KafkaConsumer assign VS subscribe
背景
在kafka中,正常情况下,同一个group.id下的不同消费者不会消费同样的partition,也即某个partition在任何时刻都只能被具有相同group.id的consumer中的一个消费。
也正是这个机制才能保证kafka的重要特性:
- 1、可以通过增加partitions和consumer来提升吞吐量;
- 2、保证同一份消息不会被消费多次。
在KafkaConsumer类中(官方API),消费者可以通过assign和subscribe两种方式指定要消费的topic-partition。具体的源码可以参考下文,
这两个接口貌似是完成相同的功能,但是还有细微的差别,初次使用的同学可能感到困惑,下面就详细介绍下两者的区别。
对比结果
- KafkaConsumer.subscribe() : 为consumer自动分配partition,有内部算法保证topic-partition以最优的方式均匀分配给同group下的不同consumer。 
- KafkaConsumer.assign() : 为consumer手动、显示的指定需要消费的topic-partitions,不受group.id限制,相当与指定的group无效(this method does not use the consumer's group management)。 
测试代码
public class KafkaManualAssignTest {
    private static final Logger logger = LoggerFactory.getLogger(KafkaManualAssignTest.class);
    private static Properties props = new Properties();
    private static KafkaConsumer<String, String> c1, c2;
    private static final String brokerList = "localhost:9092";
    static {
        props.put("bootstrap.servers", brokerList);
        props.put("group.id", "assignTest");
        props.put("auto.offset.reset", "earliest");
        props.put("enable.auto.commit", "true");
        props.put("session.timeout.ms", "30000");
        props.put("key.deserializer", "org.apache.kafka.common.serialization.StringDeserializer");
        props.put("value.deserializer", "org.apache.kafka.common.serialization.StringDeserializer");
        c1 = new KafkaConsumer<String, String>(props);
        c2 = new KafkaConsumer<String, String>(props);
    }
    public static void main(String[] args) {
        TopicPartition tp = new TopicPartition("topic", 0);
        // 采用assign方式显示的为consumer指定需要消费的topic, 具有相同group.id的两个消费者
        // 各自消费了一份数据, 出现了数据的重复消费
        c1.assign(Arrays.asList(tp));
        c2.assign(Arrays.asList(tp));
        // 采用subscribe方式, 利用broker为consumer自动分配topic-partitions,
        // 两个消费者各自消费一个partition, 数据互补, 无交叉.
        // c1.subscribe(Arrays.asList("topic"));
        // c2.subscribe(Arrays.asList("topic"));
        while (true) {
            ConsumerRecords<String, String> msg1 = c1.poll(1000L);
            if (msg1 != null) {
                for (ConsumerRecord m1 : msg1) {
                    logger.info("m1 offset : {} , value : {}", m1.offset(), m1.value());
                }
            }
           logger.info("=====================");
           ConsumerRecords<String, String> msg2 = c2.poll(1000L);
           if (msg2 != null) {
               for (ConsumerRecord m2 : msg2) {
                   logger.info("m2 offset : {} , value : {}", m2.offset(), m2.value());
               }
           }
           System.exit(0);
        }
    }
}
复制代码官方api
官方关于subscribe的解释:
/**
 * Subscribe to the given list of topics to get dynamically assigned partitions.

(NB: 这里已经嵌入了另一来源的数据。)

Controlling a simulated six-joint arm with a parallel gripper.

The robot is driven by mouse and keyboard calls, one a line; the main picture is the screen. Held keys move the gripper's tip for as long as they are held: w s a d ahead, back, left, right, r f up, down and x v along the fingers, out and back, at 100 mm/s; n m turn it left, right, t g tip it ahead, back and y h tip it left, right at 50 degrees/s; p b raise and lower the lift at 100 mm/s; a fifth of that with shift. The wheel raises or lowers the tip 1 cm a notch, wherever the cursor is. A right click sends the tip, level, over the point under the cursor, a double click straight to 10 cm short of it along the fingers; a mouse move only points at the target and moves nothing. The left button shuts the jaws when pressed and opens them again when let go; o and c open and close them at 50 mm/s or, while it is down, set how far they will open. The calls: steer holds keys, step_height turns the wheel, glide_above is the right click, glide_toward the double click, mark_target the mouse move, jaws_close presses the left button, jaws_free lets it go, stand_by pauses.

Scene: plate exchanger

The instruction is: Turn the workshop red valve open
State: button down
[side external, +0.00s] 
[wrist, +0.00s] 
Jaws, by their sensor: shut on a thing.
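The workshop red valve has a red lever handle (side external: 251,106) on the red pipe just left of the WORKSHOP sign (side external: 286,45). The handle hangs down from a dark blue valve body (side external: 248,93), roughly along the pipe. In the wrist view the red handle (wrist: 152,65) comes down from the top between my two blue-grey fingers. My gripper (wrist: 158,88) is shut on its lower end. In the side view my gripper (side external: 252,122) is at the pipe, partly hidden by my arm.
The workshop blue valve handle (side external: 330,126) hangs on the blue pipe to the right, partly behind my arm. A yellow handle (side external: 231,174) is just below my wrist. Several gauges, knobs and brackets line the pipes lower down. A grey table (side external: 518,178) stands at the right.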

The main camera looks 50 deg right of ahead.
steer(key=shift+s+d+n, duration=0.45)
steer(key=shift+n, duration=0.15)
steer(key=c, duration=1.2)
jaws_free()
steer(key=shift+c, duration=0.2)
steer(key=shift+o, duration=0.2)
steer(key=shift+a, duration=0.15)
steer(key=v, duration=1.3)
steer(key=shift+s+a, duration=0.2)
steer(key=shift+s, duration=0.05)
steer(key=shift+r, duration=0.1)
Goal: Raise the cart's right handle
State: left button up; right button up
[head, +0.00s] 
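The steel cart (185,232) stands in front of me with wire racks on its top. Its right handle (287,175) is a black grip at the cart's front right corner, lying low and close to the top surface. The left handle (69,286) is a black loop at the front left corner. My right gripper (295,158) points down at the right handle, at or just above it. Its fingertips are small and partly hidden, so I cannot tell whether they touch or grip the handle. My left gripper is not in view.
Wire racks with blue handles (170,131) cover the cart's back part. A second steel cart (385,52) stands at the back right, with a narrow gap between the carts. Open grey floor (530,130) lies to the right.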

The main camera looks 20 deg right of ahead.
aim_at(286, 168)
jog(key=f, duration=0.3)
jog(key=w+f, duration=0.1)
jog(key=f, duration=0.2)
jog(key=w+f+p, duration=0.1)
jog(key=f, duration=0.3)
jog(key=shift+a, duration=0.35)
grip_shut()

 * <b>Topic subscriptions are not incremental. This list will replace the current
 * assignment (if there is one).</b> It is not possible to combine topic subscription with group management
 * with manual partition assignment through {@link #assign(Collection)}.
 *
 * If the given list of topics is empty, it is treated the same as {@link #unsubscribe()}.
 *
 * <p>
 * This is a short-hand for {@link #subscribe(Collection, ConsumerRebalanceListener)}, which
 * uses a no-op listener. If you need the ability to seek to particular offsets, you should prefer
 * {@link #subscribe(Collection, ConsumerRebalanceListener)}, since group rebalances will cause partition offsets
 * to be reset. You should also provide your own listener if you are doing your own offset
 * management since the listener gives you an opportunity to commit offsets before a rebalance finishes.
 *
 * @param topics The list of topics to subscribe to
 * @throws IllegalArgumentException If topics is null or contains null or empty elements
 * @throws IllegalStateException If {@code subscribe()} is called previously with pattern, or assign is called
 *                               previously (without a subsequent call to {@link #unsubscribe()}), or if not
 *                               configured at-least one partition assignment strategy
 */
@Override
public void subscribe(Collection<String> topics) {
    subscribe(topics, new NoOpConsumerRebalanceListener());
}
复制代码官方关于assign的解释:
/**
 * Manually assign a list of partitions to this consumer. This interface does not allow for incremental assignment
 * and will replace the previous assignment (if there is one).
 * <p>
 * If the given list of topic partitions is empty, it is treated the same as {@link #unsubscribe()}.
 * <p>
 * Manual topic assignment through this method does not use the consumer's group management
 * functionality. As such, there will be no rebalance operation triggered when group membership or cluster and topic
 * metadata change. Note that it is not possible to use both manual partition assignment with {@link #assign(Collection)}
 * and group assignment with {@link #subscribe(Collection, ConsumerRebalanceListener)}.
 * <p>
 * If auto-commit is enabled, an async commit (based on the old assignment) will be triggered before the new
 * assignment replaces the old one.
 *
 * @param partitions The list of partitions to assign this consumer
 * @throws IllegalArgumentException If partitions is null or contains null or empty topics
 * @throws IllegalStateException If {@code subscribe()} is called previously with topics or pattern
 *                               (without a subsequent call to {@link #unsubscribe()})
 */
@Override
public void assign(Collection<TopicPartition> partitions) {
    acquireAndEnsureOpen();
    try {
        if (partitions == null) {
            throw new IllegalArgumentException("Topic partition collection to assign to cannot be null");
        } else if (partitions.isEmpty()) {
            this.unsubscribe();
        } else {
            Set<String> topics = new HashSet<>();
            for (TopicPartition tp : partitions) {
                String topic = (tp != null) ? tp.topic() : null;
                if (topic == null || topic.trim().isEmpty())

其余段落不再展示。